The whole thing is worth a watch for anyone interested in how localities, in an era in which federal housing policy is about as responsive as an absentee landlord, can tackle housing challenges in ways that support local economies, advance racial equity, and plan for climate change.

A few points from the discussion stood out as relevant to Chapel Hill’s ongoing debate about how we found ourselves in a housing crisis and what we should do about it:

  • Schuetz contends that there are two primary reasons for America’s housing crisis: first, we have not built enough housing to keep pace with demand, especially in places like Chapel Hill that are appealing and amenity-rich (quality schools and jobs, among others), and second, about 20 percent of Americans do not have enough income to live affordably anywhere, even in relatively low-cost areas.
  • There is no solution to the housing crisis that does not include “building more housing where people want to live.” Even if the federal government increased the availability of housing vouchers or otherwise subsidized housing costs for low-income households, the lack of sufficient housing supply will continue to make housing unaffordable for many.
  • Building housing on the outskirts of a metro area (think Fuquay Varina instead of Chapel Hill), which is how sunbelt cities have kept housing costs relatively low for decades, is no longer a tenable solution given that housing far from job centers exacerbates climate change and racial inequities.
  • Development review and citizen engagement processes put in place for good reasons in decades past – for example, to protect the environment or push back against harmful urban renewal projects – have been “weaponized by affluent well-educated communities who have realized that they now have enormous political power to stop all kinds of stuff they don’t like…” Sound like anyone (everyone?) you know in Chapel Hill?

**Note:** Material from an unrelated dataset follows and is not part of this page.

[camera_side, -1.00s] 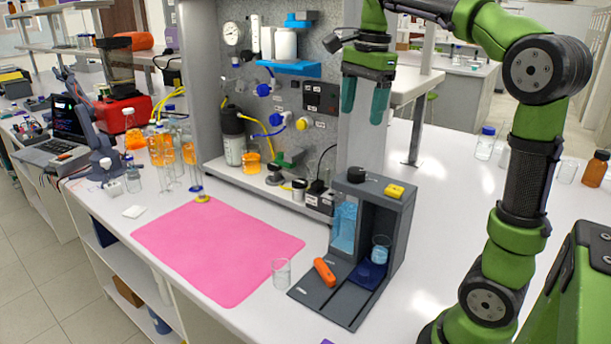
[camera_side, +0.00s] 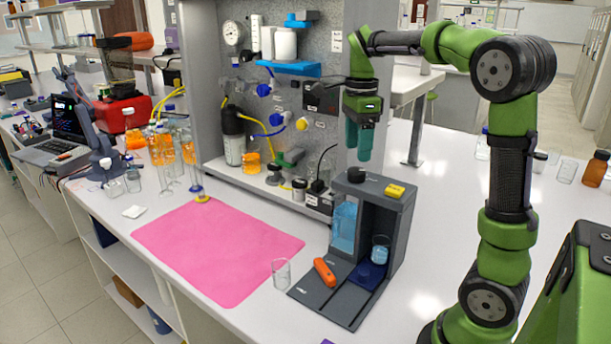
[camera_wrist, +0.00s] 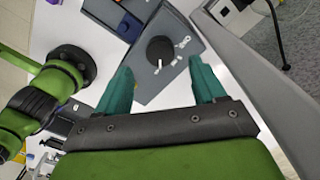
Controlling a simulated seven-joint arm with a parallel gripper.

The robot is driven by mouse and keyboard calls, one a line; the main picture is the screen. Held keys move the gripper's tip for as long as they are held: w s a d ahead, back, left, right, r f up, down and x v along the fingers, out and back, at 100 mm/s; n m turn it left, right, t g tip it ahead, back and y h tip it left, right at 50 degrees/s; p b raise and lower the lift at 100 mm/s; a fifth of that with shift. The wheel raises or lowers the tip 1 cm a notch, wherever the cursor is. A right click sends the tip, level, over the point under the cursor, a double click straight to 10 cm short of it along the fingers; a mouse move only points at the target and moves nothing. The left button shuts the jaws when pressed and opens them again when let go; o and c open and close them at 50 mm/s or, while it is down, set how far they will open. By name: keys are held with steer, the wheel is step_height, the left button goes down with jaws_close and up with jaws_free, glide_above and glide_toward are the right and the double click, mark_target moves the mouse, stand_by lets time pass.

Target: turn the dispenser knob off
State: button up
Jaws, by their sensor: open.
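The dispenser (camera_side: 398,225) is a dark grey stand on the white bench, with a clear tank of blue liquid in its left half. Its black round knob (camera_side: 356,174) sits on top at the left. In the wrist view the knob (camera_wrist: 160,50) shows a white pointer line, with small white marks on the surface beside it. My gripper (camera_side: 358,150) is open and empty, with teal fingers pointing down just above the knob. In the wrist view the knob lies between and beyond the fingertips (camera_wrist: 159,67). I cannot tell any contact.
A panel (camera_side: 345,60) rises behind.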

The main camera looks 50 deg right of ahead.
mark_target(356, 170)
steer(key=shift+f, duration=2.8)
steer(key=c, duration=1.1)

In terms of steps localities like Chapel Hill can take to increase housing supply and affordability, Schuetz discusses several options:

  • Give money to people who need it, like several cities are already doing.
  • Continue to allow community members to shape how and where the community grows, such as through comprehensive or neighborhood planning processes, but reduce their scrutiny of each individual development and instead empower housing and planning staff to approve projects in keeping with the town’s vision.
  • Remove regulatory barriers to ensure a diversity of housing is allowed, such as by legalizing missing middle housing in areas now zoned only for single-family development, easing restrictions that make the construction of ADUs infeasible, and allowing large lots to be split into two lots to enable infill development (as California recently did).
  • Retrofit suburbs, which may have lower housing costs but higher transportation costs, with neighborhood commercial uses that can reduce auto-dependency and vehicle miles traveled.
  • Prioritize the acquisition of existing affordable multifamily properties over the construction of new affordable multifamily, since the cost of new development is greater and the timeline for getting units online is longer. In the context of Chapel Hill, older apartment buildings seem to have fallen out of favor with students, who now can choose to live in one of several newer, large apartment buildings with amenities like pools, gyms, and shuttles to campus. This shift in student housing preferences may create an opening for the town to identify aging apartments to purchase or to assist small landlords with repairs or renovations in return for the dedication of affordable units (as Philadelphia has done).

Fixer-Upper offers many more solutions than those discussed in the video linked above. I’ll try to post more of her suggestions in future posts.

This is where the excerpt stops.